Dan Bailey is positive too:
“There are open mic nights dotted throughout the town each week so the future seems bright for musicians. I reckon, as a town, Chelmsford could do with another ‘real’ live music venue to add a bit more variety for musicians and consumers.”
As for De, she has found these years full of happy memories at least on a par with falling drunkenly down stairs, such as:
“…Having springtime picnics with the lovely Norwich band Aluminium Risk, putting on a night with electro punk activist Ste McCabe, many happy nights spinning discs and dancing to my own wonderful music taste as a Panic DJ, Von Jergo and King of Conspiracy at the Two Brewers, hanging out with the lovely stoners that are Miss Cosmos, cute Japanese garage rockers No Cars playing with picture diagrams for each song and stories about tampons….”
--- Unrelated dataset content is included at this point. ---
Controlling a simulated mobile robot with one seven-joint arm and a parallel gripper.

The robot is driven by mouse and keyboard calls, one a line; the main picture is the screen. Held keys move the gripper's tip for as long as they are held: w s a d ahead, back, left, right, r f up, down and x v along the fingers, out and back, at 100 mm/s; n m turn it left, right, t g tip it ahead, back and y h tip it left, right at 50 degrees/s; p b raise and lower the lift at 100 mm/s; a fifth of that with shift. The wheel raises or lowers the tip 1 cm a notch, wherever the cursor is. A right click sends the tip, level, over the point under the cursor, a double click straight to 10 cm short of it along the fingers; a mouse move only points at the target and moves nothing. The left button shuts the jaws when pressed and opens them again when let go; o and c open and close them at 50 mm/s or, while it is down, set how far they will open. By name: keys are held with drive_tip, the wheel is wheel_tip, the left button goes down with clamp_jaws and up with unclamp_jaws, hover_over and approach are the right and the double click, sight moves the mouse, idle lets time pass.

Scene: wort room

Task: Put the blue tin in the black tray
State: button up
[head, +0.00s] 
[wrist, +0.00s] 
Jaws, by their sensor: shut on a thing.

So are people’s hopes for the future of the Chelmsford scene as bright and what fears might they have or predictions would they make?
Rob Lord: “I hope Bitterscene will continue for another 10 years, because throughout thick and thin they have persevered and given hope to us alternative music types”
De has a revolutionary attitude:
“I hope that with a Tory government in again, people will use their anger/disgust/frustration to start making revolutionary music.
“I hope they’re not too skint to buy instruments, and that bands don’t become solely a middle class endeavour; that is my fear. I believe there are enough creative people around to make interesting stuff happen here, so what I say to everyone is stop thinking just do it!”
And what of Dan Bailey’s fears and predictions? Well I’ll leave it to him to say:
“I predict Panic Magazine will continue for another 50 issues. My fear for the future? If it doesn’t.”